We’re still working on our logo. It’s going to be a jockey. We’ll tell you why.
A wise man once said:
“The artist must raise the cup of his vision aloft to the gods in the high hopes that they will pour into it the sweet mellow wine of inspiration.”
With all due respect, the creators of Toots & Magoo beg to differ: These three artists lowered the cup of their vision down in reach of a short, waifish man who poured into it the fierce, fiery hooch of Gumption.
Billy Pearson is the 5-foot, 2-inch tall muse behind Toots & Magoo. A famous horse jockey of the 1940s and 50s, Pearson epitomized the attitude it’s not the size of the man on the stud, but rather, the studliness of the man himself. Nicknamed “bandido” on the race track, Pearson possessed the charisma and cajones of someone twice his size, daring to take mortality by the reigns and ride it hard and fast across the finish line. “I am reconciled to the fact that I will never get out of this life alive,” Pearson admitted, “and while I’m still breathing, I’m going to live it up.”
Live it up, down, and out he did. In his 82 years, Billy Pearson’s memoir reads like a 20th Century Renaissance man: From champion race jockey, to rapturous raconteur; twice winner of the famous 1950’s quiz show “The $64,000 Question,” to world traveller; Hollywood actor, to accomplished author, merchant marine, ex-pat, pioneer, adventurer, husband six times over, playboy, father, and gallery owner — all as a disobeying high school dropout. Where others had privilege, Pearson had pluck; where others had formal training and entitlement, Pearson had high jinks and hunches. In this regard, he leaves his greatest legacy: Esteemed Art Connoisseur.
Pearson had what historians call an “intuitive eye,” the gift of knowing a treasured work of art just by seeing it, feeling it in the Gut and Groin and all the tingly ringing nerve endings of intuition. Combined with a personal taste that was both broad and bewildering, Pearson acquired one of the most eclectic private collections of his generation: the series included everything from American folk art to pre-Columbian relics, antique checkerboard quilts to presidential curios, Mayan pottery to Monet paintings, and on — most of which he smuggled across the border, locked in storage, showed off, sold away, and later repurchased at different times in his life.
Pearson got his hands dirty. He was an anti-intellectual in the world of the socially elite. He tracked muddy, horse-shit covered shoe prints into the Ivory Tower of night caps and canapé’s, and his appreciation for and approach to art was no different. His interest rested in the intrinsic value of a specific work, not in its investment value. He believed art should not only be admired, but also applied; not only held dear to the heart and soul, but also held, handled; its appeal one of form, and function.

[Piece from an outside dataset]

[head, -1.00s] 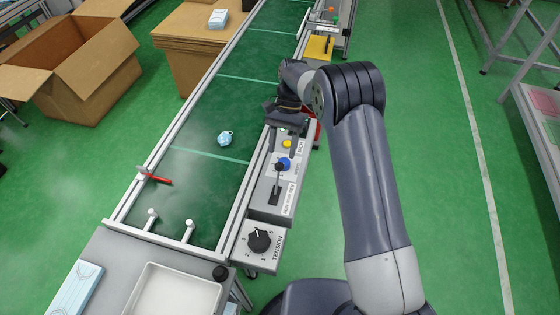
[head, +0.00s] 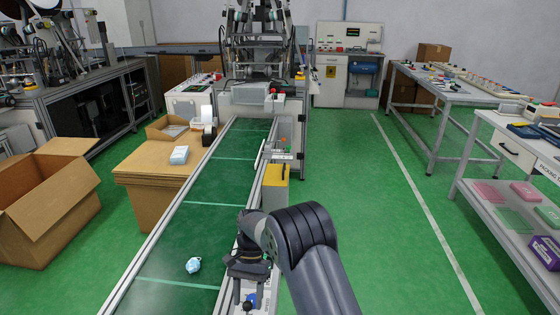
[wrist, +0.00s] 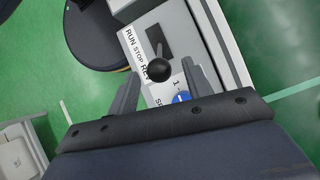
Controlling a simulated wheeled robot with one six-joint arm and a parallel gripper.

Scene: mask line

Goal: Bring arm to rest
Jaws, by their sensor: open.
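My gripper (head: 245,291) is over the control panel on the right side of the conveyor, pointing down. It is open, with nothing held between its fingers. In the wrist view my gripper (wrist: 163,92) has a black-knobbed lever (wrist: 159,69) on the panel showing between its fingertips; I cannot tell whether they touch it. Panel lettering reads RUN, STOP and REV.
A crumpled light-blue mask (head: 193,265) lies on the green conveyor belt (head: 200,205). A yellow box (head: 274,188) stands farther along the conveyor's right side. Cardboard boxes (head: 45,190) are on the left. The green floor (head: 360,190) to the right is clear up to the tables.

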He tapped into his own bounty. He furnished his home with traditional dowry chests from the 19th Century Austro-Hungarian Empire. He painted over the original coats of rare folk art with vibrant day-glo hues of lime and fuchsia. He gave away pre-Columbian statues to friends as housewarming gifts. Where his critics sought to preserve the story of a piece in airtight glass cases, “Look But Don’t Touch” signs and motion sensors —–Pearson pried them open, wide open to the air and the elements, revealing a story yet untold. Where theirs was to restore, his was to reinvent.
Many were moved by Billy Pearson’s rare and rebellious spirit, none more than the woman with whom he shared the last three decades of his life, his wife Margaret “Magoo” Pearson. Well-soused in that “fiery hooch of gumption,” Maggie collaborated with childhood best friend Cheryle “Toots” Jernigan-Wicker, and Cheryle’s daughter Chloë to create a space where pieces from Billy’s own collection would showcase modern-day designs. Each one would strike at the core of Pearson’s artistic philosophy: to be both precious and purposeful; to put the “USE” back in MUSEUM. Thus, Toots & Magoo gallery was born in April 2008.

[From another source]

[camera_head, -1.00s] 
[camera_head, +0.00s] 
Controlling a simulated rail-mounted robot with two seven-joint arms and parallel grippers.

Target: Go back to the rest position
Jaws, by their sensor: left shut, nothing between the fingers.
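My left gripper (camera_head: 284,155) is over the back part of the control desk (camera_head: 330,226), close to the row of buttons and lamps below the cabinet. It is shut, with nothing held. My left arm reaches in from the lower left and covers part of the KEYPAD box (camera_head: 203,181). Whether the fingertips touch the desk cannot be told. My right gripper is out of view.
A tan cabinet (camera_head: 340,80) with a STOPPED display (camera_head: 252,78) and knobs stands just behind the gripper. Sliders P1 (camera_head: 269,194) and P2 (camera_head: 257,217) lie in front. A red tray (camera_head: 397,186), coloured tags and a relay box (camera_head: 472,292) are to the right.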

Above all else, Billy Pearson wanted a story, the story held inside faded photographic ink, clogged ceramic pores, and tattered patch-worn thread. His search was often long and dangerous, or just plain lucky. But now, a new D.I.Y. Renaissance has changed all that. The growing movement to upgrade “arts and crafts” from hobby to livelihood is taking the creative world by storm; and with it comes the triumphant return of all the kinetic “ing’s” of invention: weaving, carving, embossing, binding, felting, sewing, stitching, knitting, sweating, bleeding, and selling.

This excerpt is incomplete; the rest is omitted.